The Interpretation Of Murder
In 1909, Sigmund Freud paid his one and only visit to the United States. He referred to Americans as “savages” for the rest of his life and never returned. The premise of Jed Rubenfeld’s novel is that Freud witnessed something terrible during his stay in New York City, something so horrible he could never bring himself to speak of it. Yes, he repressed it! If you can accept that a man capable of brilliant, sophisticated insights into the human condition could also be so short-sighted as to blame an entire society for the deviancy of one man, than what follows is a fast-paced mystery that whisks readers from Manhattan’s most fashionable addresses to the opium dens of Chinatown.

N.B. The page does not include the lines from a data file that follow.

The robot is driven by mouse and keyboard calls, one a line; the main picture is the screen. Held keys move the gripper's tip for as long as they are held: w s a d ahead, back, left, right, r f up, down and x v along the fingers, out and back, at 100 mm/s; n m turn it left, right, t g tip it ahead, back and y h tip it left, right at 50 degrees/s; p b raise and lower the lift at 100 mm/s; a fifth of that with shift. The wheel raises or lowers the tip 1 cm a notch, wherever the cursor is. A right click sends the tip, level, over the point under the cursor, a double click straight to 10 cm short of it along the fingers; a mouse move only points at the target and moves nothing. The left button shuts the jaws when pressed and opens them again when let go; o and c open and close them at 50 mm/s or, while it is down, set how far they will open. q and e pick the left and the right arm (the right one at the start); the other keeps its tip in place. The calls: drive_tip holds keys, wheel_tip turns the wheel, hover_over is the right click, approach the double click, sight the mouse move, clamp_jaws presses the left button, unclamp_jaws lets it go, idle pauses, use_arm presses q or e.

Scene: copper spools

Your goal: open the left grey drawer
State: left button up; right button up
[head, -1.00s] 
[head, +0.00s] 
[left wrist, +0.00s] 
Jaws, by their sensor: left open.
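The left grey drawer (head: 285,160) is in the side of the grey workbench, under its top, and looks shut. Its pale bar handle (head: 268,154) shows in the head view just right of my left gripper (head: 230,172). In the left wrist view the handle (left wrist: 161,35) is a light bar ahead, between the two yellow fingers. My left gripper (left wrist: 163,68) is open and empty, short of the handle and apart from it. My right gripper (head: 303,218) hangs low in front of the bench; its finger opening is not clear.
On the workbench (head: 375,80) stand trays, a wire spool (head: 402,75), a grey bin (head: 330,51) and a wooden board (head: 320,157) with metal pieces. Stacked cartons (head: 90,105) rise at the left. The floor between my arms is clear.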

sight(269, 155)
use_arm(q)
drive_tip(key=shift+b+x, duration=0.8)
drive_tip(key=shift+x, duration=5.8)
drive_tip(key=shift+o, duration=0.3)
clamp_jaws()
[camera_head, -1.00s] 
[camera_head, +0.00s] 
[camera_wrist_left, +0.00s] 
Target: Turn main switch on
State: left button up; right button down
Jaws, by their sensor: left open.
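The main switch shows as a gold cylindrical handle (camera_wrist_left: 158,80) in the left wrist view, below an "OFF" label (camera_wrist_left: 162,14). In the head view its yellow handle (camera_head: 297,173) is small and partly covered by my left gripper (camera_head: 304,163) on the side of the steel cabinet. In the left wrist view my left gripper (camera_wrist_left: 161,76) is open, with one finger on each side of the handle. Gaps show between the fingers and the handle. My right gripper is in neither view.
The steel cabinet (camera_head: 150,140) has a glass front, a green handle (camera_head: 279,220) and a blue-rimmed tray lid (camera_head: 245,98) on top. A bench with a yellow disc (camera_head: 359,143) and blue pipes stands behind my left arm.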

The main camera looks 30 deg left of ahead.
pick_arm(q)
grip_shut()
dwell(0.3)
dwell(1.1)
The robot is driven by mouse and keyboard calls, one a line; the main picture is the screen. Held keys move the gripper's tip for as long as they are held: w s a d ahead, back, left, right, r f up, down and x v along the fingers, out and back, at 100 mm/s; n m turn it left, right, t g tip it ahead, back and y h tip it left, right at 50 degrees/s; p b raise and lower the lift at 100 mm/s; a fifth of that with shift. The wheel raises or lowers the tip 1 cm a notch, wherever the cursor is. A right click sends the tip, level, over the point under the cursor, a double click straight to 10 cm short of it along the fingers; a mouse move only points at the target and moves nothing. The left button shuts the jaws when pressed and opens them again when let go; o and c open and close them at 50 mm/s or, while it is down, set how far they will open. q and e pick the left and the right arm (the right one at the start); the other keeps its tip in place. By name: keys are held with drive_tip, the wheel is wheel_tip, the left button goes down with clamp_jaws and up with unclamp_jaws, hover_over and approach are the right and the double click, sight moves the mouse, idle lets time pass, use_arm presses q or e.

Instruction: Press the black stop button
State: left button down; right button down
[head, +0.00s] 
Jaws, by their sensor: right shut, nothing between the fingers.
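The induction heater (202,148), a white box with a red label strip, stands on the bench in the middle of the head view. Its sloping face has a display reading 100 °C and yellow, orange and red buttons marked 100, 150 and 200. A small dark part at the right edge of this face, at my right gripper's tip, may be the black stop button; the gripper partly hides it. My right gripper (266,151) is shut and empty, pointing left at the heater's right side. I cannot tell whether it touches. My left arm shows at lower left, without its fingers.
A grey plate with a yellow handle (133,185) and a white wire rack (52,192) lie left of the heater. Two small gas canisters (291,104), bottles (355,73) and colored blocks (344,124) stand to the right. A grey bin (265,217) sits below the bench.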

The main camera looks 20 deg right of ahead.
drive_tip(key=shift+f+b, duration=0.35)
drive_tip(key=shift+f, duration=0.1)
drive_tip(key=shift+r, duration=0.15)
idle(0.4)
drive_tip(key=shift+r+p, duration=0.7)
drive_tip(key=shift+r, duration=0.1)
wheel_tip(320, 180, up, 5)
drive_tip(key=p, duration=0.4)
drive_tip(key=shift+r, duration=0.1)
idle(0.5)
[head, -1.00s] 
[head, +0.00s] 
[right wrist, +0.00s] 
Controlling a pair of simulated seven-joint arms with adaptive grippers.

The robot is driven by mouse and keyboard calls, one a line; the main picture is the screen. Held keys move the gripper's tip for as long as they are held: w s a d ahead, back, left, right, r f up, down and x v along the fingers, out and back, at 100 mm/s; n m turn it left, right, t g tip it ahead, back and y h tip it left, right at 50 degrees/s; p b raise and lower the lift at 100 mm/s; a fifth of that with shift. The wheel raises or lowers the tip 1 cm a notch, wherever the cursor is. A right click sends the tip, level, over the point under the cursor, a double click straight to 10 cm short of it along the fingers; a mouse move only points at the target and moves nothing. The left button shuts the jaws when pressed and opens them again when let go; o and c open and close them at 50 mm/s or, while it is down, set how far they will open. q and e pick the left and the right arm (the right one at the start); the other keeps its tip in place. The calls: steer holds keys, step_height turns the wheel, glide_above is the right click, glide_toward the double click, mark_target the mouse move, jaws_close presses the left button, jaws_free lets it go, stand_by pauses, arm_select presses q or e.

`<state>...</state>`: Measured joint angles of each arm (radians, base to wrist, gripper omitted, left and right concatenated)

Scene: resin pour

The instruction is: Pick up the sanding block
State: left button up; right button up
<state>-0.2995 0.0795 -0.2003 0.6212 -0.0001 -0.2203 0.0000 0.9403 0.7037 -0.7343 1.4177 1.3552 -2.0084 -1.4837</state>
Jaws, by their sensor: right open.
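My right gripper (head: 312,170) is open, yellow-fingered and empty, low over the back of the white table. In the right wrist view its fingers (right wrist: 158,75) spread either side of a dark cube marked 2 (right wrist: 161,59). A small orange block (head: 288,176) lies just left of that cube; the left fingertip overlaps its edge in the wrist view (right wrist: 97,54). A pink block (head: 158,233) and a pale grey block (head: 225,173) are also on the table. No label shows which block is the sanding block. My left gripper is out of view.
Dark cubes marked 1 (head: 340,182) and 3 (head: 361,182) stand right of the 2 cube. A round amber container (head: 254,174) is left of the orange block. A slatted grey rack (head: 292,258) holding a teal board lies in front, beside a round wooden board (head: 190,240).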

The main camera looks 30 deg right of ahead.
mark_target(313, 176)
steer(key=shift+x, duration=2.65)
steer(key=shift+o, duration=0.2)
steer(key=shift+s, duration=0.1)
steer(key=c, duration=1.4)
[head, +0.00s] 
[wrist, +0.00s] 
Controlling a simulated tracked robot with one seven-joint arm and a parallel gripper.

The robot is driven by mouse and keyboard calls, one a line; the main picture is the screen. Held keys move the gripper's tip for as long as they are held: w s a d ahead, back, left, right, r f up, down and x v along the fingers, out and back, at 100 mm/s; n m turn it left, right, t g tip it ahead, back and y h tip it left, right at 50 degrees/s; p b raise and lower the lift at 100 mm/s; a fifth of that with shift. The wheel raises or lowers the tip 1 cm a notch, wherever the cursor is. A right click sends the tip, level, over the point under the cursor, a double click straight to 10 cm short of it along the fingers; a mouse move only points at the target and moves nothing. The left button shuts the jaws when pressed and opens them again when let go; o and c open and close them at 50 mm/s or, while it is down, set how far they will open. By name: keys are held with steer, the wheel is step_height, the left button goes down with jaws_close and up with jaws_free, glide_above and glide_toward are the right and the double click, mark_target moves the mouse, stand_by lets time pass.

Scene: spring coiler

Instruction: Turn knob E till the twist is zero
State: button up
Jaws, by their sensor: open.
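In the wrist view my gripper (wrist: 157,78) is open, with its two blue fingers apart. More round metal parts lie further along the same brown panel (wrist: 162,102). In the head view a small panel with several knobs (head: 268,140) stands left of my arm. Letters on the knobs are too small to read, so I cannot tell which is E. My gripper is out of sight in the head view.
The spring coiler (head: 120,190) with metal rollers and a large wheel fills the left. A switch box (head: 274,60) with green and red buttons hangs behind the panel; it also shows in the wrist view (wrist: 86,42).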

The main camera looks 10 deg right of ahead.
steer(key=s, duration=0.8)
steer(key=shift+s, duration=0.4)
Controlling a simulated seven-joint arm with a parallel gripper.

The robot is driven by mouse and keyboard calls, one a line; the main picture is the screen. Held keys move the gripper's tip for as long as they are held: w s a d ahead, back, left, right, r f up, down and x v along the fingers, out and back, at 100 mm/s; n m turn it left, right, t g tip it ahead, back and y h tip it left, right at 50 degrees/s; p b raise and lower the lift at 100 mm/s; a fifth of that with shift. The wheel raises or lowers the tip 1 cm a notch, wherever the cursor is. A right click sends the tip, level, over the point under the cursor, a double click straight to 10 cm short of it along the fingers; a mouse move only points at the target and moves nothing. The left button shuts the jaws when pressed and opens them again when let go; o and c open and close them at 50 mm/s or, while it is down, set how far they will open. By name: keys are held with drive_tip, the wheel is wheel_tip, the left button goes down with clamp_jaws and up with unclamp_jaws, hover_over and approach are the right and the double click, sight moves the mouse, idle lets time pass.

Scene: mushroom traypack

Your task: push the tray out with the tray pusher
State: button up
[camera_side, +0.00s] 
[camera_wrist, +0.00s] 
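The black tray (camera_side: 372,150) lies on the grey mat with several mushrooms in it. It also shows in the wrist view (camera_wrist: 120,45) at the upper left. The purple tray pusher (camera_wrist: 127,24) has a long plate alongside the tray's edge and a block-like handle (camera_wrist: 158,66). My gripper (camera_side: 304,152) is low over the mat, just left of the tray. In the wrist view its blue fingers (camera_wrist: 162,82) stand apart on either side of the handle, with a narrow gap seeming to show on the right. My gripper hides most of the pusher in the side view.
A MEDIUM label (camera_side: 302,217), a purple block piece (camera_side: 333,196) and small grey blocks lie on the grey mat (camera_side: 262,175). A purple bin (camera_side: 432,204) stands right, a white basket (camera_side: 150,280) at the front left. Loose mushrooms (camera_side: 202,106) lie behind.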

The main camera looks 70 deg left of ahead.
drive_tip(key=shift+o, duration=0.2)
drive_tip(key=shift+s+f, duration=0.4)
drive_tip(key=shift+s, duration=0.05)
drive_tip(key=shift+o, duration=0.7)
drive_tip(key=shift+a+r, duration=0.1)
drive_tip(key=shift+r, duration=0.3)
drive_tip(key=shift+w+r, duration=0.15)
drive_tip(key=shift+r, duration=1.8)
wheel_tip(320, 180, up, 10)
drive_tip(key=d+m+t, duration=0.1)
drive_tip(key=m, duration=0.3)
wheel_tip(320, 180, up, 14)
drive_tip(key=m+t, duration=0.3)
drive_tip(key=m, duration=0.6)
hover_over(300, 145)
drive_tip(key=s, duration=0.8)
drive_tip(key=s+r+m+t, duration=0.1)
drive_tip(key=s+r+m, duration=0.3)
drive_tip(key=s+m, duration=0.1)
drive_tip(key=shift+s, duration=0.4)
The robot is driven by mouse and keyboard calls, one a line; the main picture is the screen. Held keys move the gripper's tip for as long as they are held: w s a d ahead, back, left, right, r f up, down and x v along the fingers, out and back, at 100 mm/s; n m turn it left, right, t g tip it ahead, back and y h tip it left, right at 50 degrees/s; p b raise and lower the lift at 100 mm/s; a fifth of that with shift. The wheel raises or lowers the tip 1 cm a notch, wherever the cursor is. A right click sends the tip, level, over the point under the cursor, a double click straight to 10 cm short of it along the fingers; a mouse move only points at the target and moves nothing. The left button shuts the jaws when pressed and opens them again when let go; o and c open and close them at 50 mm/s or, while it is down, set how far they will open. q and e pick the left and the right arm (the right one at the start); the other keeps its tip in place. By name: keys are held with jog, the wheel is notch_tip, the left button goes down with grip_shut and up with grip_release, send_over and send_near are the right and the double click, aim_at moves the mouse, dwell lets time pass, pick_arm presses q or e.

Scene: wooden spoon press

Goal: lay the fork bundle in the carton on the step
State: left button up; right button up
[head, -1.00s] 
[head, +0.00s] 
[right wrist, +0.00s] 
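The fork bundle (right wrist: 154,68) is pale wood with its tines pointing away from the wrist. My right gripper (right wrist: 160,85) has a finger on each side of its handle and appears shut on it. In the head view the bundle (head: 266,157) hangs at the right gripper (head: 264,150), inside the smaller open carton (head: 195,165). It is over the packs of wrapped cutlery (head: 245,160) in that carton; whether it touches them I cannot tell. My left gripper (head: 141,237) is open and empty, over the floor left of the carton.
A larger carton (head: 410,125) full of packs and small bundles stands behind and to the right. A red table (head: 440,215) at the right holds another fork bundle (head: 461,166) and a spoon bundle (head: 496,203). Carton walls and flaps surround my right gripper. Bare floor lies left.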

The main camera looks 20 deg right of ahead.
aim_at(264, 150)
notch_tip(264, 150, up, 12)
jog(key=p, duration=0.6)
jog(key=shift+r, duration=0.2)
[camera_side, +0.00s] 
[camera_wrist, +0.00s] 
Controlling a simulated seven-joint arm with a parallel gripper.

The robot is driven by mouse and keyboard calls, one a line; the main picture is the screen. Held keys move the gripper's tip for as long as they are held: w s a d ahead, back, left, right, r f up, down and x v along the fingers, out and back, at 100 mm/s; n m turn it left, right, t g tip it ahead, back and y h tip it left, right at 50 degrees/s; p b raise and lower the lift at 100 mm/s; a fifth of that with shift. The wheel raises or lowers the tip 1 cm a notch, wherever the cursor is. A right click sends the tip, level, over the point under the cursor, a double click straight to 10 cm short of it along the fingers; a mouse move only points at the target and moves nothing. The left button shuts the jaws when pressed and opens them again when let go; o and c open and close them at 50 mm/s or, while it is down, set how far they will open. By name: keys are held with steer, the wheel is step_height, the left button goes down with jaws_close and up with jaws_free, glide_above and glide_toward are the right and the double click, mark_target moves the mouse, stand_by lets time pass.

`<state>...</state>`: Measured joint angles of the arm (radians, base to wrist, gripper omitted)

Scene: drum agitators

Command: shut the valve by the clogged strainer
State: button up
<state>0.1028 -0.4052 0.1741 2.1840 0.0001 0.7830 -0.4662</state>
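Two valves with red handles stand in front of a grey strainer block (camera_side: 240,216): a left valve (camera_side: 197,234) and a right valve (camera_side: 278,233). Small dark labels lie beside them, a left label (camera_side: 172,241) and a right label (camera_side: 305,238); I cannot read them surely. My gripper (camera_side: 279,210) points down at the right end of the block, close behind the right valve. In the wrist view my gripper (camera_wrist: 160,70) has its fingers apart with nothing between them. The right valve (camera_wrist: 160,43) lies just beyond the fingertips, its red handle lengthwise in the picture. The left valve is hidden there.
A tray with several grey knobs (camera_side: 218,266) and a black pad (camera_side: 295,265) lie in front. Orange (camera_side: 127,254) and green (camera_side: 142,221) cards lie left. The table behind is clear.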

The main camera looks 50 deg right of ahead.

Sigmund Freud amazes all over again, just on the brink of springing the new philosophy of psychoanalysis on the American public. The author is clearly very familiar with Freud’s work, and he manages to create an accurate, compelling portrait of the man and of the many strong characters involved in the birth of psychoanalysis. Unfortunately, the true historical figures are only minor characters in the plot, and the major characters are drawn far more thinly and forgettably; they serve to act out elements of one of Freud’s most famous case histories, but never really come to life on their own.
It is inevitable that comparisons will be made between this book and Caleb Carr’s The Alienist. Same city, very close time frames, and similar styles force the reader to remember the earlier book, to which The Interpretation of Murder owes a large debt.